# Stated problem
Return only these lines: the one that contains "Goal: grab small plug" and every line after it through the end of the listing, exactly, without pictures.

# Supplied data

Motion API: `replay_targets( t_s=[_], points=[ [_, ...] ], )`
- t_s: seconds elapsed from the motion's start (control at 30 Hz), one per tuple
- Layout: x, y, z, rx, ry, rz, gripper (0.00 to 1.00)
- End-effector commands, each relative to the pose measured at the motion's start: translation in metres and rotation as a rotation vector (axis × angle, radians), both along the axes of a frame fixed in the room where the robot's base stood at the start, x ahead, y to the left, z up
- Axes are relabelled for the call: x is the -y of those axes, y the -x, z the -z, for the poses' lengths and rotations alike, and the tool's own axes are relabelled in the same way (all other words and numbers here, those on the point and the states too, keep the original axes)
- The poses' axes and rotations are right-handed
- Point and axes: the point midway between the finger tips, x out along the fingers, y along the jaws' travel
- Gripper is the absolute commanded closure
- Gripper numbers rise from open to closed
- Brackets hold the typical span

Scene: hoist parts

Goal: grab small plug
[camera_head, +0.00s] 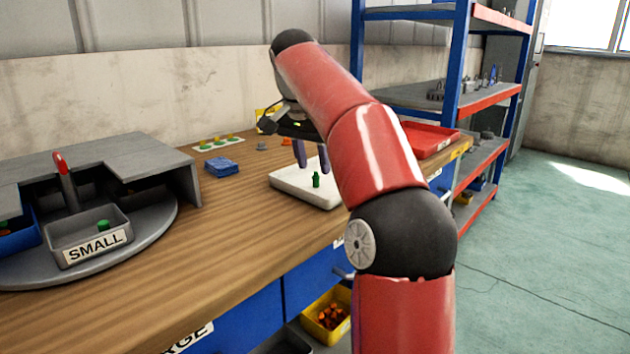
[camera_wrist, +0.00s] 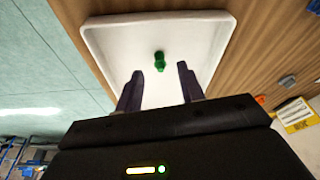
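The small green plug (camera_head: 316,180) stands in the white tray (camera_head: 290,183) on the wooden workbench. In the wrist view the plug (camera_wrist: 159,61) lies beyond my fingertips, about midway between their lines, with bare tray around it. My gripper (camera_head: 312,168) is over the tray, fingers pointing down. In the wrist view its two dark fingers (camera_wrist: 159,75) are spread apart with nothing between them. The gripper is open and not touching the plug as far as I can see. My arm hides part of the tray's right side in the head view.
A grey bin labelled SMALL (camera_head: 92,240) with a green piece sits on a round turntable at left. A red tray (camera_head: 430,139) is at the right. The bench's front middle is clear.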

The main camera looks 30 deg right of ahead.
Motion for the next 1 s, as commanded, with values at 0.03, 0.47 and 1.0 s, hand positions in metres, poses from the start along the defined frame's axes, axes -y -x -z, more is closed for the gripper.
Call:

# Exercise output
Goal: grab small plug
[camera_head, +0.00s] 
[camera_wrist, +0.00s] 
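The small green plug (camera_head: 316,180) stands in the white tray (camera_head: 290,183) on the wooden workbench. In the wrist view the plug (camera_wrist: 159,61) lies beyond my fingertips, about midway between their lines, with bare tray around it. My gripper (camera_head: 312,168) is over the tray, fingers pointing down. In the wrist view its two dark fingers (camera_wrist: 159,75) are spread apart with nothing between them. The gripper is open and not touching the plug as far as I can see. My arm hides part of the tray's right side in the head view.
A grey bin labelled SMALL (camera_head: 92,240) with a green piece sits on a round turntable at left. A red tray (camera_head: 430,139) is at the right. The bench's front middle is clear.

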The main camera looks 30 deg right of ahead.
Motion for the next 1 s, as commanded, with values at 0.03, 0.47 and 1.0 s, hand positions in metres, poses from the start along the defined frame's axes, axes -y -x -z, more is closed for the gripper.
Call:

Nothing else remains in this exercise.